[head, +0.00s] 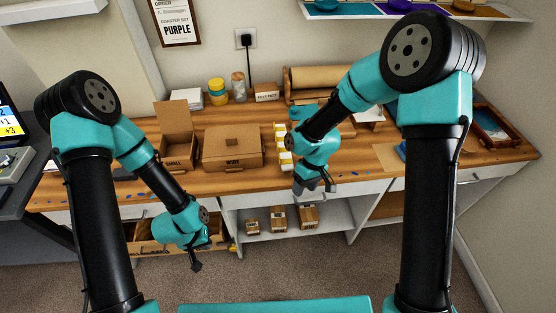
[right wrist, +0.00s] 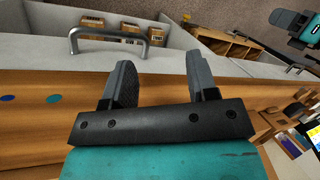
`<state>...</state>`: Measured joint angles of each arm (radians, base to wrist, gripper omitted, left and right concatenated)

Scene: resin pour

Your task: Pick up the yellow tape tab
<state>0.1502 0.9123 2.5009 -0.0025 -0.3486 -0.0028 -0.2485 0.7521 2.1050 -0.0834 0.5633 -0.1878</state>
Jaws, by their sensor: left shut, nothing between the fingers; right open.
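I cannot pick out the yellow tape tab with certainty. A column of small yellow-and-white pieces (head: 284,150) lies on the bench beside my right forearm, too small to identify. My right gripper (head: 328,186) is open and empty in front of the bench's front edge. In the right wrist view its two dark fingers (right wrist: 162,78) stand apart with nothing between them, near a drawer handle (right wrist: 108,33). My left gripper (head: 196,266) is shut and empty, low in front of the bench at the left.
An open small box (head: 176,152) and a closed wide box (head: 232,148) stand on the wooden bench (head: 350,185). Small boxes (head: 278,217) sit on a shelf below. A framed tray (head: 492,126) is at the right.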

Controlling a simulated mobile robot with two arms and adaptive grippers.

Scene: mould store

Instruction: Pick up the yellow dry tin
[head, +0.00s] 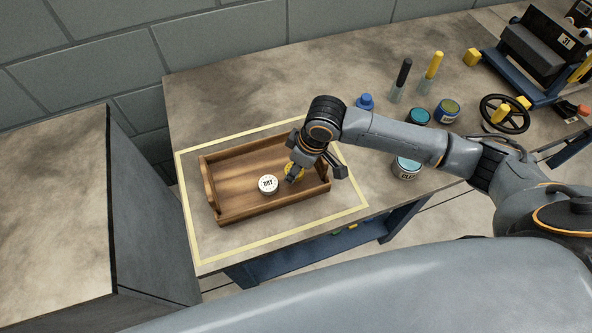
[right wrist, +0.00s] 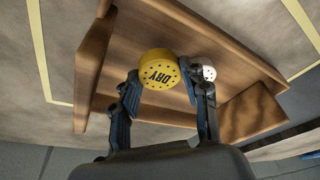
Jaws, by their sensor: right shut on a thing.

Written instruction: Exact duplication of all the records is required; pictures are omitted from the copy.

Solution for this exercise:
[head, +0.00s] 
[right wrist, +0.00s] 
`<state>...</state>`: Measured joint angles of each arm (radians, base to wrist, gripper omitted, left and right concatenated)

Scene: resin pour

Your task: Pick up the yellow tape tab
<state>0.1502 0.9123 2.5009 -0.0025 -0.3486 -0.0028 -0.2485 0.7521 2.1050 -0.0834 0.5633 -0.1878</state>
Jaws, by their sensor: left shut, nothing between the fingers; right open.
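I cannot pick out the yellow tape tab with certainty. A column of small yellow-and-white pieces (head: 284,150) lies on the bench beside my right forearm, too small to identify. My right gripper (head: 328,186) is open and empty in front of the bench's front edge. In the right wrist view its two dark fingers (right wrist: 162,78) stand apart with nothing between them, near a drawer handle (right wrist: 108,33). My left gripper (head: 196,266) is shut and empty, low in front of the bench at the left.
An open small box (head: 176,152) and a closed wide box (head: 232,148) stand on the wooden bench (head: 350,185). Small boxes (head: 278,217) sit on a shelf below. A framed tray (head: 492,126) is at the right.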

Controlling a simulated mobile robot with two arms and adaptive grippers.

Scene: mould store

Instruction: Pick up the yellow dry tin
[head, +0.00s] 
[right wrist, +0.00s] 
Jaws, by their sensor: right shut on a thing.

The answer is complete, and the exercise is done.